● Aim
Find the line with "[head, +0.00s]", then retype it and each later line through the last, exactly. Leave out pictures.

▼

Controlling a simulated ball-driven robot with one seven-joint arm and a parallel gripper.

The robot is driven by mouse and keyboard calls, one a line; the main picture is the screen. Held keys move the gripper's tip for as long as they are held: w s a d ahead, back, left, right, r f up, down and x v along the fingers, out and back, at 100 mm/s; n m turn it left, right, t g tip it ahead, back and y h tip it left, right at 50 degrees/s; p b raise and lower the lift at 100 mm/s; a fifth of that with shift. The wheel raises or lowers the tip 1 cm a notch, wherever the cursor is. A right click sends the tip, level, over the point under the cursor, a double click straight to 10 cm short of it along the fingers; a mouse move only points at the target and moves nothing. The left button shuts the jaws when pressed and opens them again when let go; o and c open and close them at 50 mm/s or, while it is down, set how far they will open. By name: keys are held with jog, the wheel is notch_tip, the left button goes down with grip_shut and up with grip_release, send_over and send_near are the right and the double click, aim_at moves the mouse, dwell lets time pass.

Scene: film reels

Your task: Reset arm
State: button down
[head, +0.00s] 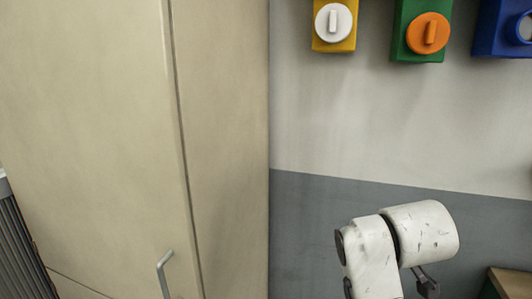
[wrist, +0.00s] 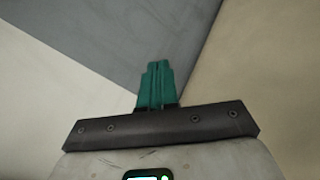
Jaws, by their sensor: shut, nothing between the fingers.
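In the wrist view my gripper (wrist: 156,68) shows its two teal fingers pressed together, shut with nothing between them. It points at the corner where the grey and white wall (wrist: 85,40) meets a beige surface (wrist: 265,85). In the head view my white, scuffed arm (head: 385,245) rises from the bottom edge, right of the middle, in front of the wall. The gripper's fingers cannot be made out in the head view.
A tall beige cabinet (head: 90,120) with a metal handle (head: 163,272) fills the left. A yellow box (head: 335,43), a green box (head: 402,45) and a blue box (head: 490,35) are on the wall. A wooden-edged surface (head: 512,282) is at lower right.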

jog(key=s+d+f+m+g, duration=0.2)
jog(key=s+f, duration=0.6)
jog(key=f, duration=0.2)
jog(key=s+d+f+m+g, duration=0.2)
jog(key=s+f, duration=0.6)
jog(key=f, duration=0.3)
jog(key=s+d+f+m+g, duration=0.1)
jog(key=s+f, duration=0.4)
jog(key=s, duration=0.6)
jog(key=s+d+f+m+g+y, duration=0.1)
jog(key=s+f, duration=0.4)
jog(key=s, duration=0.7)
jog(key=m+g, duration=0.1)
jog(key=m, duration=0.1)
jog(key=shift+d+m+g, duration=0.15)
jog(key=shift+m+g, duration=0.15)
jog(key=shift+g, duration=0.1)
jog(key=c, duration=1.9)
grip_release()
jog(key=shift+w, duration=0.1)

▲

● Reply
[head, +0.00s] 
[wrist, +0.00s] 
Jaws, by their sensor: shut, nothing between the fingers.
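In the wrist view my gripper (wrist: 156,68) shows its two teal fingers pressed together, shut with nothing between them. It points at the corner where the grey and white wall (wrist: 85,40) meets a beige surface (wrist: 265,85). In the head view my white, scuffed arm (head: 385,245) rises from the bottom edge, right of the middle, in front of the wall. The gripper's fingers cannot be made out in the head view.
A tall beige cabinet (head: 90,120) with a metal handle (head: 163,272) fills the left. A yellow box (head: 335,43), a green box (head: 402,45) and a blue box (head: 490,35) are on the wall. A wooden-edged surface (head: 512,282) is at lower right.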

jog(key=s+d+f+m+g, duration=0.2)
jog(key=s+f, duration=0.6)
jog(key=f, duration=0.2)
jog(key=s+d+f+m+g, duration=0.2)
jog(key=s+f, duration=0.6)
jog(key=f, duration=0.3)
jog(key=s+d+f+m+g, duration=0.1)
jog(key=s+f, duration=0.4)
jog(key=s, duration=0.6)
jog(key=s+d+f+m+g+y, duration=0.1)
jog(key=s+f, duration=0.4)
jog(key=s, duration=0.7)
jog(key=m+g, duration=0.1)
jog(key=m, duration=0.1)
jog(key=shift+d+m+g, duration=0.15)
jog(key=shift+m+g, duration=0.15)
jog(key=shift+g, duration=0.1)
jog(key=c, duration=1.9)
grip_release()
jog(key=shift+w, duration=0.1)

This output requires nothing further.